En efecto, no puede dejarse de lado que, aunque dotado de límites y garantías de todo tipo, el Derecho penal encarna siempre una dosis de violencia e irracionalidad que, por estar en su naturaleza, conspira contra su legitimidad social y política.
Más cuando un análisis del sistema penal, en sus consecuencias, revela que las formas de resolución alternativa de conflictos podrían llegar a reconstituir decisivamente la confianza en el sistema de administración de justicia, y por ende, en la convicencia pacífica.
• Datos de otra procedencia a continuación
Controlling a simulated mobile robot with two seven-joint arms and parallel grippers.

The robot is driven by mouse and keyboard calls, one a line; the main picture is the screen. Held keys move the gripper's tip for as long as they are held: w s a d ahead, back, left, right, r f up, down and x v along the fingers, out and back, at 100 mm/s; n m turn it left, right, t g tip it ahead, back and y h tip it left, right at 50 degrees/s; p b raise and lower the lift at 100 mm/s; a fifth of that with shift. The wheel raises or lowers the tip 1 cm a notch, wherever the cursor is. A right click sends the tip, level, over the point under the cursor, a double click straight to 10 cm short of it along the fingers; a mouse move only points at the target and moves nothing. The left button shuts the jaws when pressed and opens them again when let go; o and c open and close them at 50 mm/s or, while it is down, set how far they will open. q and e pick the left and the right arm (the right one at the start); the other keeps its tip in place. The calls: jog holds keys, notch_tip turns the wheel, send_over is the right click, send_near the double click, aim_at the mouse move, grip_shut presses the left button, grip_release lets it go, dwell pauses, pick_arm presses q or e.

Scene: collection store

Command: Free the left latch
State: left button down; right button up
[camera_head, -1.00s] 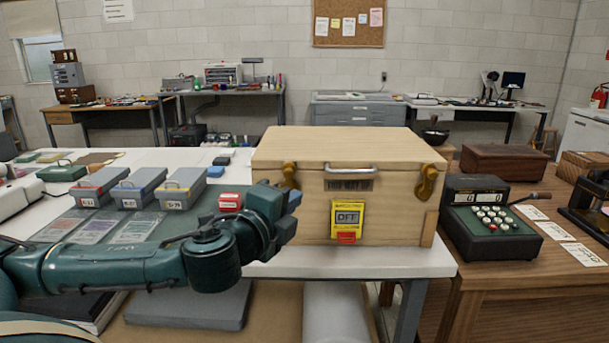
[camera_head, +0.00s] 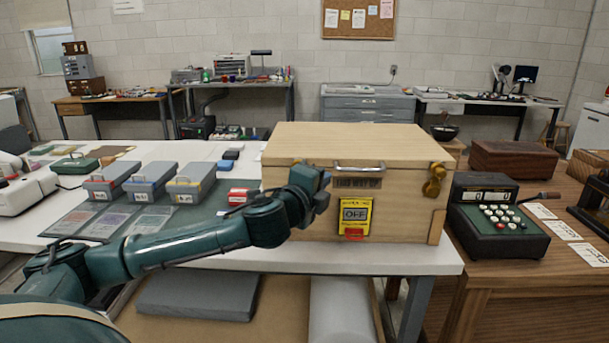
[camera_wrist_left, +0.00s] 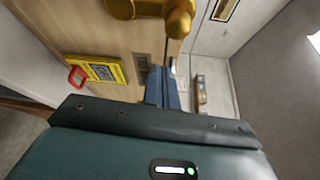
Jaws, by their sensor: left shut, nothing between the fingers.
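The pale wooden crate (camera_head: 400,215) stands shut on the white table. Its left brass latch (camera_head: 296,162) is almost wholly hidden behind my left gripper in the head view. The latch shows at the top of the left wrist view (camera_wrist_left: 160,14), cut off by the edge; whether it is fastened I cannot tell. My left gripper (camera_head: 322,178) is in front of the crate's left front. Its blue fingers (camera_wrist_left: 164,84) are shut and empty, beside the latch; a small gap shows in the wrist view. My right gripper is out of view.
The crate front carries a metal handle (camera_head: 358,167), a yellow OFF panel (camera_head: 355,215) with a red part, and a right brass latch (camera_head: 434,180). Grey boxes (camera_head: 190,185) stand to the left. A dark cash register (camera_head: 492,220) is on the right desk.

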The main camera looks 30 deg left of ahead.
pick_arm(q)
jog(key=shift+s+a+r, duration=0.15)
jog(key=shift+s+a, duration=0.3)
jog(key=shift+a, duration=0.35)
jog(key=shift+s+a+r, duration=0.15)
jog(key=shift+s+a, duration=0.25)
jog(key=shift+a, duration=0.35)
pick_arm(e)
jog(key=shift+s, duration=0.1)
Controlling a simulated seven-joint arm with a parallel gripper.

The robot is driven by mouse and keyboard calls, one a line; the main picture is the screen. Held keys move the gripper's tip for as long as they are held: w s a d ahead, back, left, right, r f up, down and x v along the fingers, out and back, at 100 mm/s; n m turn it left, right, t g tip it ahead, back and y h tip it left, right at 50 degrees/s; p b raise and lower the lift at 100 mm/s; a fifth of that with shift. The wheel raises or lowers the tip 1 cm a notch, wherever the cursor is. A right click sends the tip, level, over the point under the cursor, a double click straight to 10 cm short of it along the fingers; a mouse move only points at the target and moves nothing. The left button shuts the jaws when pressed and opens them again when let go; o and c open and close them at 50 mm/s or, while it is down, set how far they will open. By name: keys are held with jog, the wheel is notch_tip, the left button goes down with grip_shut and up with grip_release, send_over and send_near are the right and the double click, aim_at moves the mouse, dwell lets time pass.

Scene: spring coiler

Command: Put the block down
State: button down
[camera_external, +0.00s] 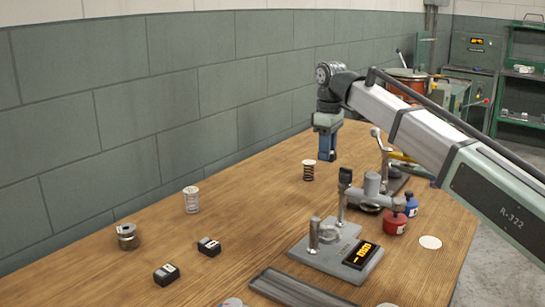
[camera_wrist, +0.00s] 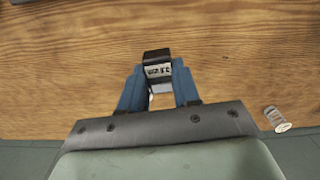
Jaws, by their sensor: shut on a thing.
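My gripper (camera_external: 328,152) hangs with its blue fingers pointing down, over the far part of the wooden table. In the wrist view my gripper (camera_wrist: 160,80) is shut on a small dark block (camera_wrist: 157,67) with a white label, held between the fingertips. In the external view I cannot make out the held block. Whether it touches the table is unclear. Two similar dark blocks, one nearer the front (camera_external: 166,274) and one just behind it (camera_external: 209,246), lie at the table's left front.
Springs stand on the table: a dark one (camera_external: 309,170), a pale one (camera_external: 192,199), and a short wide one (camera_external: 127,236). A coiling device with a display (camera_external: 360,255) stands at front centre. Bare wood lies around the left-hand springs.

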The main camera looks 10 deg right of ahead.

La justicia restaurativa, la mediación y la conciliación tienen la indiscutible virtud de devolver a las partes el conflicto incautado y la responsabilidad de resolverlos, superando el exceso grosero de judicialización de las diferencias que caracteriza el paisaje social contemporáneo.
Pero además, permiten satisfacer en clave indudablemente más civilizada las necesidades reales de las víctimas (no las inducidas ni las cultural y discursivamente hegemónicas) y también la de los ofensores: la reparación del daño, las explicaciones, el perdón y los tratamientos y abordajes necesarios para nivelar las asimetrías sociales existentes entre las partes.
Para ello, es imprescindible desmontar, mediante un trabajo sostenido y sin plazos, la obsesión social del castigo al culpable, el sentimiento más básico de mera venganza, que ha pasado a cumplir una serie de funciones simbólicas y casi ninguna real, como no sea la estigmatización y el sufrimiento de los sancionados.
Es claro que tenemos plena conciencia de que, así planteados, nuestros objetivos despenalizadores bien pueden ser tildados de utópicos, y por ende, entendidos como irrealizables.
Pero también nos queda absolutamente claro que el rol de los teóricos en materia penal es justamente entrever las futuras coordenadas del Derecho criminal y tratar de acumular fuerzas en dirección a formas menos violentas de comportamiento social e institucional.
Desde el fondo de la historia, nos observan los utópicos  que abogaban por la abolición de los castigos corporales,  la venganza de la sangre,  las ordalías, los juicios de dios y  la pena de muerte.